• [WHAT IS NEEDED]
Set the data down again, exactly as it reads, but without the pictures.

/---

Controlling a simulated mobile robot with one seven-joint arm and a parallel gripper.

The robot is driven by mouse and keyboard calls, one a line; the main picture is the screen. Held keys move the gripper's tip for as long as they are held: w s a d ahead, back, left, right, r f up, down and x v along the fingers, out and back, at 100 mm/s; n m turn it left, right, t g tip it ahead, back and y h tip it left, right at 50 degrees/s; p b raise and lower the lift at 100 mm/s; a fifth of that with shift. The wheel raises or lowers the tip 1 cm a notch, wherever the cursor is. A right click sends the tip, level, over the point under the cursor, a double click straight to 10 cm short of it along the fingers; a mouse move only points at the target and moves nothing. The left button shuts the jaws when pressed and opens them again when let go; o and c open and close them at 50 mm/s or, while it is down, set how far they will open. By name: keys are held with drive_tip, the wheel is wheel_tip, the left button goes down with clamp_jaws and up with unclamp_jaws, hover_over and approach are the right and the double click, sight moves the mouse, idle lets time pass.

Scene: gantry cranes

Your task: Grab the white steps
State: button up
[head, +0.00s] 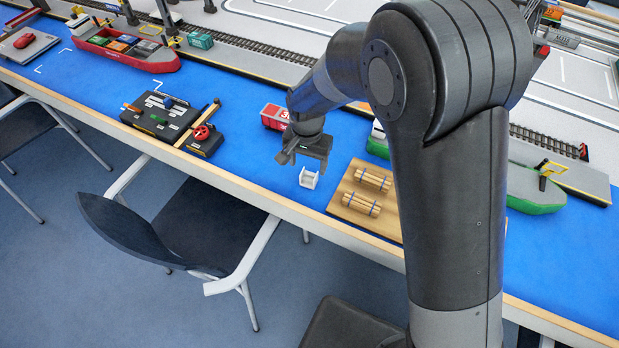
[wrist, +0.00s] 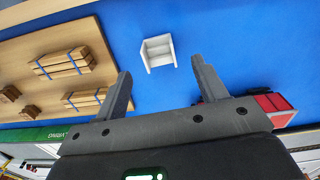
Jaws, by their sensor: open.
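The white steps (head: 308,178) are a small white piece on the blue table surface, left of the wooden board. In the wrist view the white steps (wrist: 158,51) stand beyond my fingertips, between their two lines and nearer the middle. My gripper (head: 303,156) hangs above and slightly behind the steps in the head view. In the wrist view my gripper (wrist: 160,78) has its two fingers spread apart with nothing between them. The steps are clear of both fingers.
A wooden board (head: 341,209) with strapped timber bundles (head: 361,204) lies right of the steps. A red container (head: 272,116) stands behind my gripper. A black control panel (head: 160,114) lies to the left.

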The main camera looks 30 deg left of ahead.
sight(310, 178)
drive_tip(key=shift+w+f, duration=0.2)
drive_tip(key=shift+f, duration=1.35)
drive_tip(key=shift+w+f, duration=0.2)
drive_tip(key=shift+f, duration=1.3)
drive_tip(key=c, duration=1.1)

\---

• [COMPLETED EXERCISE]
Controlling a simulated mobile robot with one seven-joint arm and a parallel gripper.

The robot is driven by mouse and keyboard calls, one a line; the main picture is the screen. Held keys move the gripper's tip for as long as they are held: w s a d ahead, back, left, right, r f up, down and x v along the fingers, out and back, at 100 mm/s; n m turn it left, right, t g tip it ahead, back and y h tip it left, right at 50 degrees/s; p b raise and lower the lift at 100 mm/s; a fifth of that with shift. The wheel raises or lowers the tip 1 cm a notch, wherever the cursor is. A right click sends the tip, level, over the point under the cursor, a double click straight to 10 cm short of it along the fingers; a mouse move only points at the target and moves nothing. The left button shuts the jaws when pressed and opens them again when let go; o and c open and close them at 50 mm/s or, while it is down, set how far they will open. By name: keys are held with drive_tip, the wheel is wheel_tip, the left button goes down with clamp_jaws and up with unclamp_jaws, hover_over and approach are the right and the double click, sight moves the mouse, idle lets time pass.

Scene: gantry cranes

Your task: Grab the white steps
State: button up
[head, +0.00s] 
[wrist, +0.00s] 
Jaws, by their sensor: open.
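The white steps (head: 308,178) are a small white piece on the blue table surface, left of the wooden board. In the wrist view the white steps (wrist: 158,51) stand beyond my fingertips, between their two lines and nearer the middle. My gripper (head: 303,156) hangs above and slightly behind the steps in the head view. In the wrist view my gripper (wrist: 160,78) has its two fingers spread apart with nothing between them. The steps are clear of both fingers.
A wooden board (head: 341,209) with strapped timber bundles (head: 361,204) lies right of the steps. A red container (head: 272,116) stands behind my gripper. A black control panel (head: 160,114) lies to the left.

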The main camera looks 30 deg left of ahead.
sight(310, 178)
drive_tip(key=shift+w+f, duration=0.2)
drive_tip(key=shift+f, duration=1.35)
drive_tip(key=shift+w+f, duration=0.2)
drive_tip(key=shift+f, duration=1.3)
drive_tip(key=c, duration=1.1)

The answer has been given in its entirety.